--- BEGIN ---

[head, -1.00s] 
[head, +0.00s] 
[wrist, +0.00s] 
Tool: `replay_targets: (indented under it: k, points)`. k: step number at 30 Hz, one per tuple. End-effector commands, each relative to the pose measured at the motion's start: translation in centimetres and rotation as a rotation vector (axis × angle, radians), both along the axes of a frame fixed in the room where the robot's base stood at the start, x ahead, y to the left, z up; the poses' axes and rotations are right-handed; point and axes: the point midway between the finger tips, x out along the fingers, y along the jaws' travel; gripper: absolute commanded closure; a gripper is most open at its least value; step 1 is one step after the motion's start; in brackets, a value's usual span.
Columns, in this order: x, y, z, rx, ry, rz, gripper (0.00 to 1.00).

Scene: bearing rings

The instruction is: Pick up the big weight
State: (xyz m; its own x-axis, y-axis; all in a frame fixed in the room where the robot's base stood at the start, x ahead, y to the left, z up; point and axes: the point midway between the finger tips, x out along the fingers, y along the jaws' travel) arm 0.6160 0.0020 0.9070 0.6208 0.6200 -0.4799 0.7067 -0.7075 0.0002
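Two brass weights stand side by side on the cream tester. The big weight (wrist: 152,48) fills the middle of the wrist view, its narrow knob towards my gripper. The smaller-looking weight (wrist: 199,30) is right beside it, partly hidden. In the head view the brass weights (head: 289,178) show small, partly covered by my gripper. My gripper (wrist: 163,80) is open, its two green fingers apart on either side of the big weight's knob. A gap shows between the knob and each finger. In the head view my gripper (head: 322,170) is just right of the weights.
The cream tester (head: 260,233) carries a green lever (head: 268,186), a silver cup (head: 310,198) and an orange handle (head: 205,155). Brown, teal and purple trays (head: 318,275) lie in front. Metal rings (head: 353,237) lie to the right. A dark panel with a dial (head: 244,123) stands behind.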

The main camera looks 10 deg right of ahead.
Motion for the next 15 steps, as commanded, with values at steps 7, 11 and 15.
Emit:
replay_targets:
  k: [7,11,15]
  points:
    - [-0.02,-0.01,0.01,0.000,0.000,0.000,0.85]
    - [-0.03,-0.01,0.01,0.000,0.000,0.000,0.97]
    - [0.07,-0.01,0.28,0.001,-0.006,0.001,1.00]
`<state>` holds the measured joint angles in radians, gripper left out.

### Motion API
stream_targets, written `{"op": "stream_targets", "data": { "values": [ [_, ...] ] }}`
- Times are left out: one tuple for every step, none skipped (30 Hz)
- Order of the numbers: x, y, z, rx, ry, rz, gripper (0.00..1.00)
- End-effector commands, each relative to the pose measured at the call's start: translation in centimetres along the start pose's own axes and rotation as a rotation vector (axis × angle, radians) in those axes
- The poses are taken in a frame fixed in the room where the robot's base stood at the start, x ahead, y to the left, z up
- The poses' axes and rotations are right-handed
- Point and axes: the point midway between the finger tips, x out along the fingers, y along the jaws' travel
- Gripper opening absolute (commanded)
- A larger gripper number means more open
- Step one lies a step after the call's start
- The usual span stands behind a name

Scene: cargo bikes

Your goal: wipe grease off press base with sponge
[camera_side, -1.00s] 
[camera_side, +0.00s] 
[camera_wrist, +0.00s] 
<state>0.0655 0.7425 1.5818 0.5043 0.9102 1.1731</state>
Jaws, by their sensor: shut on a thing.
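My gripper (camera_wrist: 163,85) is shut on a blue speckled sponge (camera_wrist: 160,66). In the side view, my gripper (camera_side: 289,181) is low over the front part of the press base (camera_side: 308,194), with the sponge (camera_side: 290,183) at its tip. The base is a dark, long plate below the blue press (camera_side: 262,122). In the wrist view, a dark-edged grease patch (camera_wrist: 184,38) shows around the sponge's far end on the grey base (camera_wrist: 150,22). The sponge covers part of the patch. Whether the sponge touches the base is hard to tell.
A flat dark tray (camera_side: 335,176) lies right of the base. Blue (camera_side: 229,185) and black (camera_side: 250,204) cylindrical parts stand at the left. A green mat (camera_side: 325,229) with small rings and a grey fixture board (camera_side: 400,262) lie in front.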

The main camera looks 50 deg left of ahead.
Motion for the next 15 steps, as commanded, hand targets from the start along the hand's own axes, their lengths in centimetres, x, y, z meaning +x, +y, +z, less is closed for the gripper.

--- END ---

- _OBJECTIVE_
From the records above, quote only the lines running from the line with "- The usual span stands behind a name" to the line with "<state>0.0655 0.7425 1.5818", both lines included.

- _PROBLEM SOLUTION_
- The usual span stands behind a name

Scene: cargo bikes

Your goal: wipe grease off press base with sponge
[camera_side, -1.00s] 
[camera_side, +0.00s] 
[camera_wrist, +0.00s] 
<state>0.0655 0.7425 1.5818 0.5043 0.9102 1.1731</state>

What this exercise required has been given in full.